Being that Milo is a paradoxical personality (he’s both gay and conservative, Trumpian and Epicurean, a sybarite from the roughened alt-right), he’s forced pundits to try to place him in the mold of another. Choosing from a trove of earlier contrarians is no easy task. Perhaps, so far as the contrarian is concerned, that’s the whole point. Nevertheless, I was shocked to hear such a comparison slip through Bill Maher’s teeth—a fellow contrarian, for better or for worse, in his own right. Maher compared Milo to the late Christopher Hitchens. Hitchens was the author, journalist, and polemicist best known for his publications in The Nation and Vanity Fair. Inherently flawed as these comparisons tend to be, this one was especially so.
In comparing the two, Maher not only errs, but sullies Hitchens’ memory. The comparisons between them are tough to find, but when they are, they can be tersely listed. Among them are a British birth and upbringing, an incendiary ideology, and an unabashed affinity for their adopted America. Sandwiched in between the first and last commonalities is the only point worth fleshing out. Both men can and did stir otherwise subdued interlocutors into furors and apoplexy. This is the only converging point, but it’s not wholly what it seems.
We must parse it more fully. Maher can’t claim these two were equally effective fingers poking and prodding society’s large and somnolent cultural-correctness bear.
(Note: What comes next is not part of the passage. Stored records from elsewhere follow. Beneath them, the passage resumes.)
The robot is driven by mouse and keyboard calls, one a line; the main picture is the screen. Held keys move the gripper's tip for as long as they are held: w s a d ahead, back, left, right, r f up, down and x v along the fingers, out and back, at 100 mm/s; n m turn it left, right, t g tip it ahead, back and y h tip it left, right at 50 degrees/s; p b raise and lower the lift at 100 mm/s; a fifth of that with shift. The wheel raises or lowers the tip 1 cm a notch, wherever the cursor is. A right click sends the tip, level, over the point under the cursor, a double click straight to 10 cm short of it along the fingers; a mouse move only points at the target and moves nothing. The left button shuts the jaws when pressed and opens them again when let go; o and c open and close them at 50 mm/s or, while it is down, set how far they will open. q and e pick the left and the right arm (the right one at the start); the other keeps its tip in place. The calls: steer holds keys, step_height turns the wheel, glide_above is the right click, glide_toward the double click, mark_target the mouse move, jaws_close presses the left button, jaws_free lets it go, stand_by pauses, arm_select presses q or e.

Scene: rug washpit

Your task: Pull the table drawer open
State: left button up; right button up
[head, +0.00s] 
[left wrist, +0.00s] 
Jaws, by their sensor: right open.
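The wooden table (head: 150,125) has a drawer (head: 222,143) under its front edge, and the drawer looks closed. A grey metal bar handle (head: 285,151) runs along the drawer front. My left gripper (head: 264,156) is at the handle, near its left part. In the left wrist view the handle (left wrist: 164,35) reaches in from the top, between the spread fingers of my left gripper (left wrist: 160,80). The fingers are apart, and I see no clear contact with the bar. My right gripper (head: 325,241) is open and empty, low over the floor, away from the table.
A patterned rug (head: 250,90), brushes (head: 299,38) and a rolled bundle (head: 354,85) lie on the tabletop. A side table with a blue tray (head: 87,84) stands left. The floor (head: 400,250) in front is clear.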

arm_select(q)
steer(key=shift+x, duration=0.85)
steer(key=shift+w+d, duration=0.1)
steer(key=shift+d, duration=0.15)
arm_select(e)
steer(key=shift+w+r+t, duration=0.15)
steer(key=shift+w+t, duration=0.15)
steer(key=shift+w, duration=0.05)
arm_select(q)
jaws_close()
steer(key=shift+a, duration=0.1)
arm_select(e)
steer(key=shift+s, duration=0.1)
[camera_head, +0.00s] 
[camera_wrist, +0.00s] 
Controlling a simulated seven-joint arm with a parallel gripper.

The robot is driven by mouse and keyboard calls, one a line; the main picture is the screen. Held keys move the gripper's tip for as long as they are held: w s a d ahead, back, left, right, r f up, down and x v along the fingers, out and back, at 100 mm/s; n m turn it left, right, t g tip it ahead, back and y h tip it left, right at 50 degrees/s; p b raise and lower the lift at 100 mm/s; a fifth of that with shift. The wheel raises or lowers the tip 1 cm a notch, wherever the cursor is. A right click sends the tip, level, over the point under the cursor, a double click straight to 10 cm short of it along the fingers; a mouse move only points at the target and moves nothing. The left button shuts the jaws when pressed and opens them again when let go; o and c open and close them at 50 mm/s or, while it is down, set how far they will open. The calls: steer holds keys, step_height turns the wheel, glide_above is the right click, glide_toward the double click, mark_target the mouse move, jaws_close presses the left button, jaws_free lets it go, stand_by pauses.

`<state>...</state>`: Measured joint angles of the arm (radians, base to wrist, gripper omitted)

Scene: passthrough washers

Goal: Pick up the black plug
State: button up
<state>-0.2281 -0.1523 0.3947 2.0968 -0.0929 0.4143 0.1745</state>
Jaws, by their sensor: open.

Their provocations were brought with different means and motivations, each eliciting very different results. Although Milo is eloquent and often better able than his adversary to articulate a point with polished parlance, he seems to provoke merely for provocation’s sake. His substance is sometimes lost, although you’ll always feel his punch. The problem is, you won’t know from whence it came or where or if it will leave a bruise.
Hitchens, on the other hand, approached disagreements much differently. He was earth and fire, if Milo is wind and air. After reading an article or hearing a debate, a tremor could often be felt beneath an audience’s feet. I for one was forever moved, and even the most recalcitrant Richter scale would have to agree. His wit and insight still reverberate to this day.
Hitchens was nothing if not unadulterated. He never brandished some faux bohemianism as a front, in the way Milo does. He was stubbornly opposed to niceties and style; seldom if ever did he appear in public with a necktie. The focus was always on his message rather than his image, and that was his ultimate appeal. Milo, on the contrary, feels compelled first and foremost to flaunt his pampered pompadour on one day and his gaudy accoutrements on the next. The more dressed up he is, it seems, the more denuded his points become. Hitchens was bohemian with his syntax rather than his style; with his philosophy rather than his flamboyance. He was at once both regal and unkempt, and would’ve scoffed at Milo’s showmanship.
While on the air, Hitchens was stolid, though contemptuous might be the better word. He approached each conversation or contest (the lines delineating the two were always unclear) with a Spartan-like severity from beginning to end. He rarely allowed an insouciant smile to sneak in, even when his point was the better made. No visible joy came from a “win”. Clarity and persuasion were their own rewards. Milo, on the other hand, wears his grin on his sleeve. It’s devious and distracting, and serves only to increase an opponent’s ire. This inevitably shifts a person’s anger from his ideas to him, and to ad hominems to come. In this sense, Milo is perhaps effective, but not useful. His flippancy weakens an argument that might’ve been strong.
Moving from appearance to substance, there’s no competition. Hitchens was a polemicist par excellence. He was not only sharp but pointed. He punctured with entry wounds and hemorrhaged positions upon his exit. He left those with whom he conversed tired, foolish, and enfeebled and consoled only with the knowledge that they were felled by a wiser man. Milo is more of a blunt instrument. He might leave a mark, or a bruise as I alluded to earlier, but it’s one that will soon vanish and will never change a mind. This is where the two split most drastically. Milo’s modus operandi is to incite an enraged response at any cost. Hitchens’ was to convince otherwise incorrigible opinions and break down dogmatic thought.
Because of this, when Milo’s fifteen minutes are up, he’ll be forgotten. Like an Icarus of sorts, he’ll likely fall from this spotlight he’s found. It’s not the sun in this case, as it was for poor Icarus, but rather the incandescent flame of fame that pulls Milo ever closer toward a fall. Hitchens’ was himself a light, and a fiery one at that. His mystique won’t leave us so quickly. At the end of the day, Milo stands to be the provocateur du jour, but Hitchens was the dissident of a decade—perhaps even more. As such, there’s no comparison to be made.